それゆえ、いま早大において問われている問題は、一早大学生運動の再建のみならず、全国学生運動の再建の突破口をひらくものである。全早大学友だけでなく、全国の先進的学友と青年労働者の諸君が、早大における大学当局と革マル暴力支配を弾劾するたたかいに熱い注視を送るべきなのはこのゆえであり、固い連帯を形成することは同時に、自らの学園においてもかならず見出される学生官僚や諸セクトの大衆運動に敵対する暴力支配の構造、「内ゲバ」主義の悪習に決然とたたかいを挑むことを意味するのである。それを通じて、六〇年安保闘争以後、真の意味では一日たりとも存在したことのなかった日本全学連をつくりあげる巨歩を踏み出すことなのである。すべてのセクトは、革マル派の川口君虐殺を弾劾する権利をもってはいない。彼らもまた、革マル派と同様の暴力支配、「内ゲバ」と魔女狩りの論理と無縁ではなかった。彼らが革マル派と区別されるのは、革マル派ほど執拗に、系統的に暴力行使を組織できなかったというだけのことである。

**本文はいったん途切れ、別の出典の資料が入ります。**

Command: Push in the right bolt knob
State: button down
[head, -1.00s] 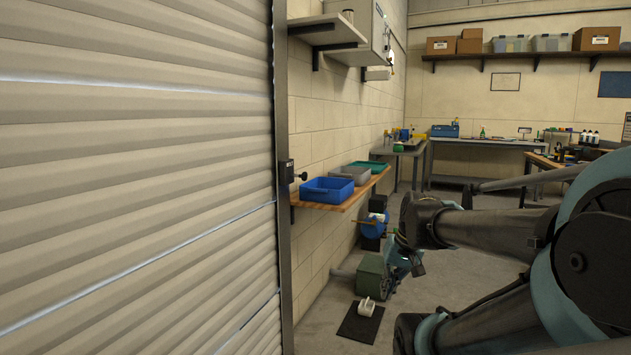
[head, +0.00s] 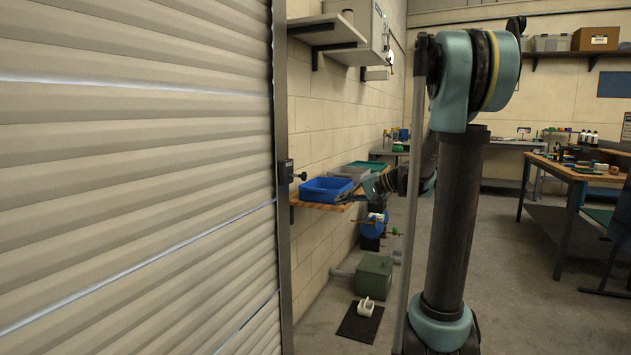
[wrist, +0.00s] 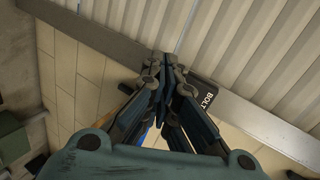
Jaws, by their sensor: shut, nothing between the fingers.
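The bolt is a small black box (head: 287,172) on the grey upright at the roller door's right edge, with a round black knob (head: 302,176) sticking out to its right. In the wrist view a black box marked BOLT (wrist: 206,95) lies just right of my fingertips, partly covered by them; I cannot make out its knob there. My gripper (wrist: 160,75) is shut and empty. In the head view my gripper (head: 368,187) is over the wall shelf by the trays, right of the knob and apart from it.
A wooden wall shelf (head: 312,205) holds a blue tray (head: 326,190), a grey tray and a green tray close to my gripper. The roller door (head: 140,180) fills the left. A green machine (head: 374,275) stands on the floor below. A workbench is at the right.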

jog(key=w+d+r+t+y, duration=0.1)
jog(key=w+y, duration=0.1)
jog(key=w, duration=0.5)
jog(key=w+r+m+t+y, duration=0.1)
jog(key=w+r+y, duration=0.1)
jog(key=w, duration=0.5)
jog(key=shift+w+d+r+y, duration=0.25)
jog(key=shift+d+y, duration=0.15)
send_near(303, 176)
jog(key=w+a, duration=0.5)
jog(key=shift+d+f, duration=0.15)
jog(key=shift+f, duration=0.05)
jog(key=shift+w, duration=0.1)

ただわれわれ、第四インターナショナル派だけが唯一の革命的例外である。われわれだけが公然と「内ゲバ」主義の本質を明らかにして、これとのたたかいを継続して来た。われわれだけが大衆運動のプロレタリア民主主義を擁護し発展させようとして来た。だから早大学友達のいまのたたかいに馳せ参じ、それを全国学生運動再建のたたかいへと引き継ぐべき責務をにないうる党派は、唯一わが第四インターナショナルの旗のもとに結集する部分のみであるという現実を、われわれはしっかりと受けとめ、臆することなくこの責務をひきうけるであろう。
われわれは断固として、プロレタリア民主主義につらぬかれた全国学生運動の再建、全学連再建の課題に挑戦するであろう。われわれは断固として、真実に革命的な学生大衆運動をつくりあげるであろう。

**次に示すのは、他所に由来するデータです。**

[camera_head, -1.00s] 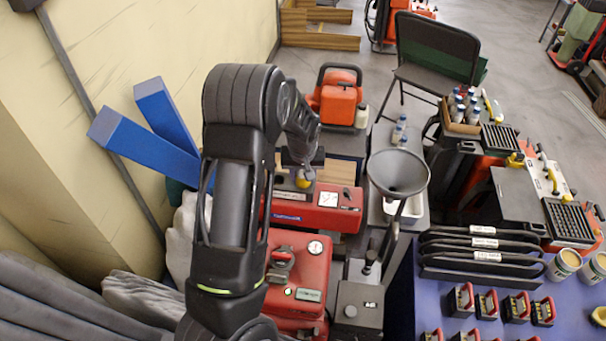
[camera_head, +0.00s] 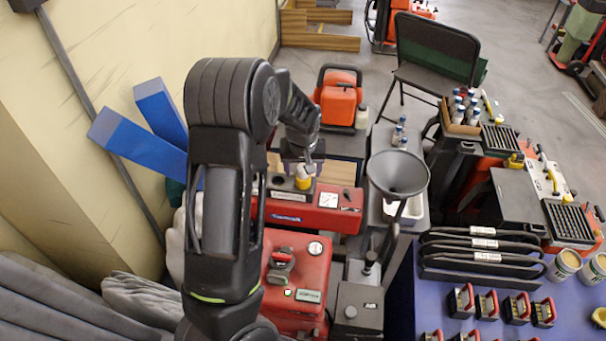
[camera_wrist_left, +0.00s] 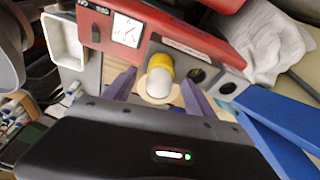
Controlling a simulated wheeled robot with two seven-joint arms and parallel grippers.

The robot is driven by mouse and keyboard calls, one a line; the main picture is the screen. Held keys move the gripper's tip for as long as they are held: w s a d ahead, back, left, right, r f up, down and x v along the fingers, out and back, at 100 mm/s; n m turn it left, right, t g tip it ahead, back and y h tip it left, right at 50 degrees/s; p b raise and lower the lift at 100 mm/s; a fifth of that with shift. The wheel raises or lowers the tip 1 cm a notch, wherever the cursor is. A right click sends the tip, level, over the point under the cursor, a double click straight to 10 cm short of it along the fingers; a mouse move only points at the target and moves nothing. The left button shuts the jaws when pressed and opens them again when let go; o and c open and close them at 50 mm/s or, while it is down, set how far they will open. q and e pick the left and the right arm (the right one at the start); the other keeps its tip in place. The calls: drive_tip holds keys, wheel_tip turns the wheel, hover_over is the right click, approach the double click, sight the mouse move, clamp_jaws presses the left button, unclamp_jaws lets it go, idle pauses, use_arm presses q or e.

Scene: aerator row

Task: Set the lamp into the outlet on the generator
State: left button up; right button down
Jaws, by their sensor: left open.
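The lamp (camera_head: 303,179), with a yellow collar and a white bulb, stands at the grey panel on the red generator (camera_head: 332,218). It also shows in the left wrist view (camera_wrist_left: 160,88), in line with two dark outlets (camera_wrist_left: 197,75) on the panel. Its lower end is hidden, so how deep it sits cannot be told. My left gripper (camera_head: 302,150) is over the lamp. In the left wrist view its open fingers (camera_wrist_left: 158,90) are on either side of the bulb, with gaps between. My right gripper is not in view.
A metal funnel (camera_head: 398,172) stands close to the right of the generator. A second red machine (camera_head: 300,268) is in front. Blue beams (camera_head: 150,142) lean at the left. A blue table (camera_head: 470,328) with several small red-handled blocks is at the right.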

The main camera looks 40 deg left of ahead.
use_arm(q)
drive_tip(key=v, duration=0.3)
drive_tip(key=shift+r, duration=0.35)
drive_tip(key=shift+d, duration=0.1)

大衆運動は、無数の「行きすぎ」や「試行錯誤」をともなうものである。大衆運動は、全能の指導者に統制されて、教え導びかれ、「誤ち」をおかさず、「逸脱」を経験せず、鞭と番犬の群に追われてしずしずと歩む羊の行進のようにして発展することは決してできない。大衆運動は時にはいくつもの敗北からも学びながら、荒々しく曲りくねった道筋を走破するであろう。この道程を自らも試行錯誤をともにしつつ成長していこうとする党派のみが、大衆を主体とする革命的大衆運動を領導するのであって、大衆運動が無数に、豊かに登場させるであろう「行きすぎ」や「誤ち」からあらかじめ身を遠ざけていると過信する「党派」どものために教壇を提供する場所はないのだ。
革マル派は、このような大衆運動を恐れたがゆえに、彼ら固有の暴力支配の体系をつくりあげた。彼らは大衆を従順な羊の群に見たて、自分自身を、ひとり目的地とそこへの道順を知っている羊飼いに見たてた。だから彼らは、群をはなれる羊を煮て食おうと焼いて食おうと、彼らの勝手であると思い込んでいたのだ。

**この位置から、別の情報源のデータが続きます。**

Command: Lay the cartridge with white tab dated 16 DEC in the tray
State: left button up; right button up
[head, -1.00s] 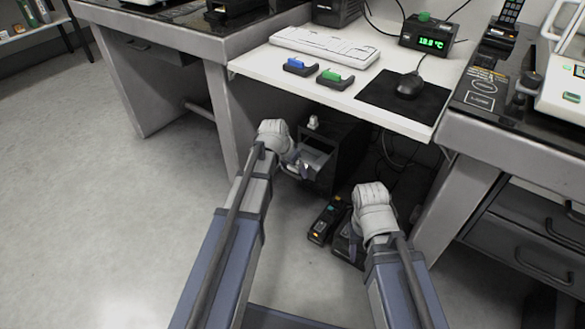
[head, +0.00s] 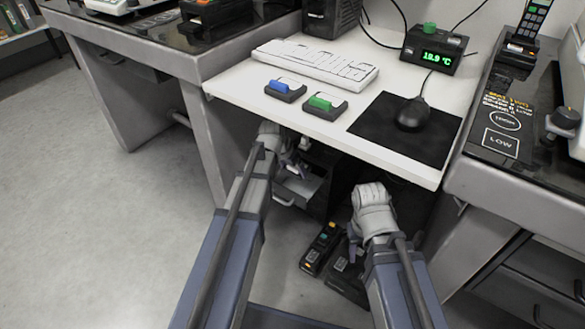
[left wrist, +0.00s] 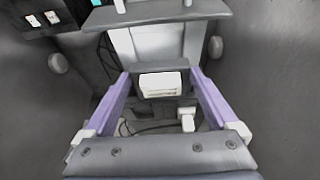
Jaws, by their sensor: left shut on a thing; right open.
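My left gripper (head: 292,168) is just under the front edge of the white desk, above an open grey drawer. In the left wrist view its purple fingers (left wrist: 163,95) are shut on a dark cartridge with a white tab (left wrist: 163,84); faint marks on the tab are too small to read. A cartridge with a blue tab (head: 285,90) and one with a green tab (head: 325,105) lie on the desk. My right gripper (head: 355,248) is open and points down, low in front of the desk. I cannot make out a tray for certain.
The open drawer (head: 302,188) sits beneath the white desk (head: 240,85). Black devices (head: 322,247) stand low near my right gripper. The desk holds a keyboard (head: 315,62), mouse (head: 412,115) on a black mat, and temperature display (head: 435,50). Floor at left is clear.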

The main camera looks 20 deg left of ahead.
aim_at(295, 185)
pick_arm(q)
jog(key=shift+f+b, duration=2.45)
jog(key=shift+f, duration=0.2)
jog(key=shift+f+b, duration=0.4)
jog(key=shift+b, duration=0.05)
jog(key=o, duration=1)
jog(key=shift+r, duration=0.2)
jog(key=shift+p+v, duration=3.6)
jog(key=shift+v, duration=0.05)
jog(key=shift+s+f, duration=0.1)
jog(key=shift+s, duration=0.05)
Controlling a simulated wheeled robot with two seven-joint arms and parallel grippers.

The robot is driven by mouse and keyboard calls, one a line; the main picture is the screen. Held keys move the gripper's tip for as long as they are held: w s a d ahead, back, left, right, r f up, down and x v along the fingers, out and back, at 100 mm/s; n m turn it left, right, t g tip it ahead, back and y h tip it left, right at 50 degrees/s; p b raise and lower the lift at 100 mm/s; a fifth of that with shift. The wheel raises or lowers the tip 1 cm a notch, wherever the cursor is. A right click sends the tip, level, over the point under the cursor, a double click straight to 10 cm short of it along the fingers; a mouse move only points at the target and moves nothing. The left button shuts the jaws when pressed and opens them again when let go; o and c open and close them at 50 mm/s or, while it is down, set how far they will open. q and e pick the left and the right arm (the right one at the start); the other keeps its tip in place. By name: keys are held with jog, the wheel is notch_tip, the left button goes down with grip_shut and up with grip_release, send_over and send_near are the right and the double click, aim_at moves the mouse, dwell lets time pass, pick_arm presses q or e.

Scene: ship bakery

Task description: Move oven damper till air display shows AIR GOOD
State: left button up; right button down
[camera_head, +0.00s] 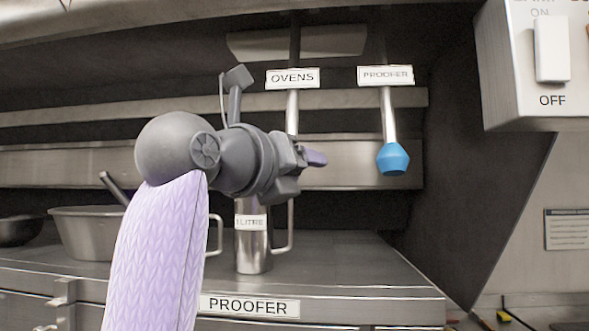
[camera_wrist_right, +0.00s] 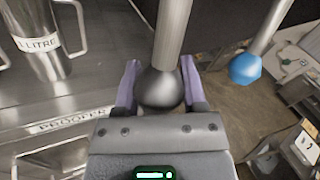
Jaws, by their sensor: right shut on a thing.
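The oven damper is a metal rod (camera_head: 292,114) hanging under the OVENS label (camera_head: 292,78). Its dark rounded knob (camera_wrist_right: 158,88) shows in the right wrist view. My right gripper (camera_head: 314,158) is at the lower end of this rod, its purple fingers shut on either side of the knob. My gripper hides the knob in the head view. The proofer damper rod (camera_head: 388,115) with its blue knob (camera_head: 392,159) hangs to the right, under the PROOFER label (camera_head: 386,75); the blue knob also shows in the right wrist view (camera_wrist_right: 245,68). No air display is visible. My left gripper is not in view.
A metal 1 LITRE jug (camera_head: 252,255) stands on the steel proofer top (camera_head: 350,268), below my gripper. A metal bowl (camera_head: 85,235) sits to the left. A white switch box (camera_head: 530,100) marked ON and OFF is at upper right.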

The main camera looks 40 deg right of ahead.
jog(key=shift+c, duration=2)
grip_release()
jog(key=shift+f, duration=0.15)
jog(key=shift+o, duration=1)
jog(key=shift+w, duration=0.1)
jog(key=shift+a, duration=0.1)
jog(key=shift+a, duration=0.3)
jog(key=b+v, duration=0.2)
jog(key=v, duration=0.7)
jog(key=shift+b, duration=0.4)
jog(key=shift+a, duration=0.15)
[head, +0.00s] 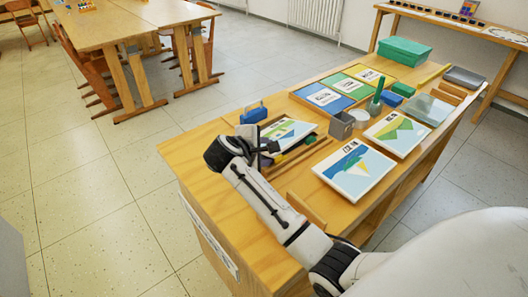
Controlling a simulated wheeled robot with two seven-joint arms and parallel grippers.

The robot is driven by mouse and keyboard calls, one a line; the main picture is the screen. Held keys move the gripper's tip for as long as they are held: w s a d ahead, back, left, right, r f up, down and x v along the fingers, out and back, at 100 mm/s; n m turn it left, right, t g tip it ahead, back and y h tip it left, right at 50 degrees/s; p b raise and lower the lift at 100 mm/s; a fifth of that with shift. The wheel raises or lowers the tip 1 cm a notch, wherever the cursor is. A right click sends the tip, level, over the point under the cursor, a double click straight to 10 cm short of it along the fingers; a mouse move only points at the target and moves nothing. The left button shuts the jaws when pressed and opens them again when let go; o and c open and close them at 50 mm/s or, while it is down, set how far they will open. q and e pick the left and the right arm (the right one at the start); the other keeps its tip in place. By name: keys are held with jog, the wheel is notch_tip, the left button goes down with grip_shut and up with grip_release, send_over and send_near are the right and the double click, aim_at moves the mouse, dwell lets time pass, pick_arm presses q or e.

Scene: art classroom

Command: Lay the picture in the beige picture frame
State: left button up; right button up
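No beige picture frame can be clearly made out. A pale wooden piece (306,209) shows beside my right arm, and I cannot tell what it belongs to. My right gripper is low over the table's left part. Its fingers are too small to read. My left gripper is out of view.
The wooden table (205,165) also holds a grey cup (341,126), a blue case (254,113), labelled coloured panels (325,97) and a green box (403,51). Long thin items lie by my gripper. The table's near left corner is bare.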

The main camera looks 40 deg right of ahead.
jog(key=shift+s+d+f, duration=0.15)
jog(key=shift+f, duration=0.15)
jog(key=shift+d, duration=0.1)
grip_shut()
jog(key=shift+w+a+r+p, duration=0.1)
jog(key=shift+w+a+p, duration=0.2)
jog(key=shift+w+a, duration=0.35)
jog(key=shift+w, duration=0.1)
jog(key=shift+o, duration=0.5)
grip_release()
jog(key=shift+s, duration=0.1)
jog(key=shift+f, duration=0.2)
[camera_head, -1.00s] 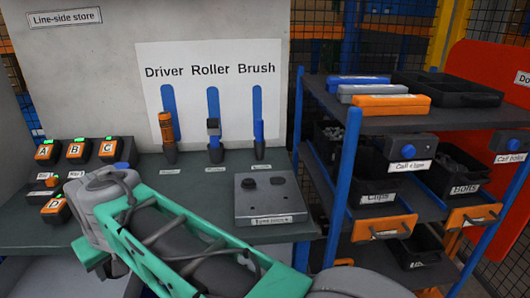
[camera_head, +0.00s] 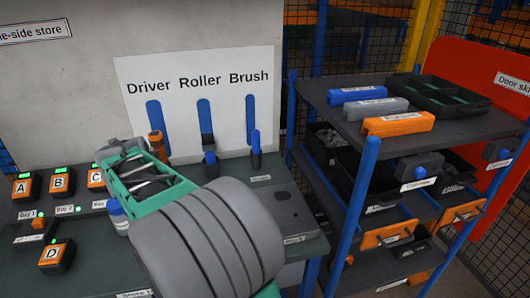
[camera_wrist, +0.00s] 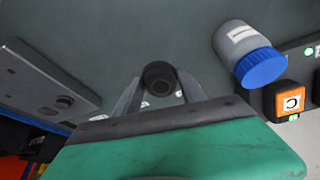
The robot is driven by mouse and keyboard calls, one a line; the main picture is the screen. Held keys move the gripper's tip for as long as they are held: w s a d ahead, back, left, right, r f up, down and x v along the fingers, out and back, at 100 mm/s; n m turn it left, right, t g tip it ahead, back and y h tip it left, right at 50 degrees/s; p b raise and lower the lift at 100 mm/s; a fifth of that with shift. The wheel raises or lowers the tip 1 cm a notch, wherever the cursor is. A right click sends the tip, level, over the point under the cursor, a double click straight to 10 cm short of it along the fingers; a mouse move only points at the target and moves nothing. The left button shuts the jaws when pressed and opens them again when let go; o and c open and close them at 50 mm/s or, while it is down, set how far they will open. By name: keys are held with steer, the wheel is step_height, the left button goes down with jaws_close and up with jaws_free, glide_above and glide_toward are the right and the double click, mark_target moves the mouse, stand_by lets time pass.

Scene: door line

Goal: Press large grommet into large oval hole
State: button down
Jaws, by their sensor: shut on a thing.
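In the wrist view my gripper (camera_wrist: 160,92) is shut on a dark round piece with a hollow centre, which looks like the large grommet (camera_wrist: 160,76). The grey panel (camera_wrist: 48,84) lies apart, to the left of the gripper. It has a dark oval mark (camera_wrist: 65,101) and a longer opening (camera_wrist: 19,71); I cannot tell which is the large hole. In the head view the panel (camera_head: 287,214) is partly covered by my arm, with one dark oval spot (camera_head: 281,196) showing. My gripper's fingers are hidden there.
A grey jar with a blue lid (camera_wrist: 260,67) stands right of my gripper, near the orange C unit (camera_wrist: 291,102). Driver (camera_head: 157,144), roller (camera_head: 208,150) and brush (camera_head: 255,145) stand in cups at the bench back. A shelf rack (camera_head: 440,130) borders the right side.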

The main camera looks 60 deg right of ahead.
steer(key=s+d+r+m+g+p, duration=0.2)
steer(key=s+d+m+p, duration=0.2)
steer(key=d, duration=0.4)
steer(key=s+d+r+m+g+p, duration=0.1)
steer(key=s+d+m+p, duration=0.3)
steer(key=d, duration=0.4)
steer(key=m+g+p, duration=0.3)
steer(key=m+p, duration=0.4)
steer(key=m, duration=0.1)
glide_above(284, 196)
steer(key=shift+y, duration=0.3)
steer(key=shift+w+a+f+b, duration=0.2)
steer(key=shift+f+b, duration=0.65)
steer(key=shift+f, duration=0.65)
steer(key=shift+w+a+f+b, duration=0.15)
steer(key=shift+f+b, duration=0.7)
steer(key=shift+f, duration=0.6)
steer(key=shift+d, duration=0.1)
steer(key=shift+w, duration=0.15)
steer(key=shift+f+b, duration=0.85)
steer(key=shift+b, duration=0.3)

だが、彼らの専横は、これ以後早大において復活しないであろう。そしてやがては全国のすべての大学において、早大と同じ革命的大衆運動の復活がみられ、彼らの宗教的大衆操作を駆逐するであろう。革マル派よ恐れるがよい。だが君らの蒔いた種は君らが刈らねばならないことを忘れるな!
全国の先進的学友諸君、青年労働者諸君!
とりわけ全早大の学友諸君!
たたかいははじまった。
あらゆる妥協を排して、革命的学生運動の大衆的再建にたどりつくまで、はじまったたたかいの手綱をにぎりしめ、行きつくところまで行こうではないか。
全国の学生自治会を戦闘的学生大衆の手にとりもどすこと、これはたたかいの武器をきたえることである。だが、たたかいの武器をきたえることなしには、たたかいに勝利することができない。自主的で創意に満ちた学生大衆運動の創造をなしとげることなしには、国家権力と大学当局の最終的な解体・解放へ突き進むことができない。
一切の妥協と中間主義をのりこえて、いまはじまった早大「文化大革命」をなしとげ、全国化すること、ただこれだけが川口大三郎君の遺志を継ぐことである。
もし、われわれの決起が、あと一日、あるいは二日早かったならば、彼の死は避け得たのだ。川口君の「死」にわれわれすべてが責任を分ちもっている。
だから、われわれはひとしく、川口君の墓前に決意をこめて起たねばならない。
隊列をかため、不退転の進撃を開始せねばならない。
学生諸君!
弔旗をかかげよ!
前進せよ!
第四インターナショナルは、諸君とともに進む。